(The request): Copy out precisely the lines beginning at the line that contains "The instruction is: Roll" and ending at the line that contains "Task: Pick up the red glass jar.", including both.

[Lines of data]
━━━━━━━━━━━━━━━━━━━━

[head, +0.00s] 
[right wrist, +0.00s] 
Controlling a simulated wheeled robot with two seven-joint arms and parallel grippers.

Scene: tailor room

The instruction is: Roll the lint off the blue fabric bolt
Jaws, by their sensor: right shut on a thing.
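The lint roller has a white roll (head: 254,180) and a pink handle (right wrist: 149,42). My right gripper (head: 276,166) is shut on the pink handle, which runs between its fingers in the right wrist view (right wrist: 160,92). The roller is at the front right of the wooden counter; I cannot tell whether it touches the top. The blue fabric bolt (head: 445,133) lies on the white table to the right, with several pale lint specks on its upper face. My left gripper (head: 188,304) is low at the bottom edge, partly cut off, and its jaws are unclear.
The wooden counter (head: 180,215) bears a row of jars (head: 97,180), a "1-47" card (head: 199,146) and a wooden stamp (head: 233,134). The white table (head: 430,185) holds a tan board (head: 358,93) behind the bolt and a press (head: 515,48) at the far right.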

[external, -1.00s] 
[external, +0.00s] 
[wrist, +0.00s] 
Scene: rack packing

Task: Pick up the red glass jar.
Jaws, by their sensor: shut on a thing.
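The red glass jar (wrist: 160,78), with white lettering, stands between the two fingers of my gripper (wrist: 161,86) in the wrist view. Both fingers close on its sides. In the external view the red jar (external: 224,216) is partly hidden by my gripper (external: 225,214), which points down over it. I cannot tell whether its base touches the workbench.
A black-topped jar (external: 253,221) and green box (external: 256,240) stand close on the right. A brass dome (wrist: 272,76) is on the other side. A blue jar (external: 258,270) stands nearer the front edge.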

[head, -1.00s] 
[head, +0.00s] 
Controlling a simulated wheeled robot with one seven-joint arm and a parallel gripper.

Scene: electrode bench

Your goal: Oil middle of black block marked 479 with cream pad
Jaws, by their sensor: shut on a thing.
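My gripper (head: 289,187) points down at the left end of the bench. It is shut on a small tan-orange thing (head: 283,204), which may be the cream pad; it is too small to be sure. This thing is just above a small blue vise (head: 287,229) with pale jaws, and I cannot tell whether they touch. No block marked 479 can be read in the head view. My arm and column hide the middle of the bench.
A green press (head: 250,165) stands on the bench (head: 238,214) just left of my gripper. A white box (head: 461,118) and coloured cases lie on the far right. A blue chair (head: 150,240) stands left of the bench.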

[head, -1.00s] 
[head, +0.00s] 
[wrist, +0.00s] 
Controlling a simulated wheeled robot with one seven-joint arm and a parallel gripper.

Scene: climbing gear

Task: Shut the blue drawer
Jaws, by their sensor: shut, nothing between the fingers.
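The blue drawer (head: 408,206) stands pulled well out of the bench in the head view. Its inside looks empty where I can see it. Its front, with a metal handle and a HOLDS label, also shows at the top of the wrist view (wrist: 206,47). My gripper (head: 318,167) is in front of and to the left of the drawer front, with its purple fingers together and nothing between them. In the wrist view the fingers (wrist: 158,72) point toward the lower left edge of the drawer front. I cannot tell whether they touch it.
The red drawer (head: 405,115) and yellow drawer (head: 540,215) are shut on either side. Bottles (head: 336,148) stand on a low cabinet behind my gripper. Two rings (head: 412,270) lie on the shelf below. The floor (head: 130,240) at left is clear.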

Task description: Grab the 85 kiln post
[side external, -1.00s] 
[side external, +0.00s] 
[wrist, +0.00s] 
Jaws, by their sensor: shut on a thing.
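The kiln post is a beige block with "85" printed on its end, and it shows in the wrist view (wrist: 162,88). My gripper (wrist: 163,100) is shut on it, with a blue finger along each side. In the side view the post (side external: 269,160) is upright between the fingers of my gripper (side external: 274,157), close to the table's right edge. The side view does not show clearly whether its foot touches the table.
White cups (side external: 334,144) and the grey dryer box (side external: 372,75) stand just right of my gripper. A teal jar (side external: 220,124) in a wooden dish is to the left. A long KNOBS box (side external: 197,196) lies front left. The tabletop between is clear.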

━━━━━━━━━━━━━━━━━━━━

(Response to this task):
The instruction is: Roll the lint off the blue fabric bolt
Jaws, by their sensor: right shut on a thing.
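The lint roller has a white roll (head: 254,180) and a pink handle (right wrist: 149,42). My right gripper (head: 276,166) is shut on the pink handle, which runs between its fingers in the right wrist view (right wrist: 160,92). The roller is at the front right of the wooden counter; I cannot tell whether it touches the top. The blue fabric bolt (head: 445,133) lies on the white table to the right, with several pale lint specks on its upper face. My left gripper (head: 188,304) is low at the bottom edge, partly cut off, and its jaws are unclear.
The wooden counter (head: 180,215) bears a row of jars (head: 97,180), a "1-47" card (head: 199,146) and a wooden stamp (head: 233,134). The white table (head: 430,185) holds a tan board (head: 358,93) behind the bolt and a press (head: 515,48) at the far right.

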[external, -1.00s] 
[external, +0.00s] 
[wrist, +0.00s] 
Scene: rack packing

Task: Pick up the red glass jar.

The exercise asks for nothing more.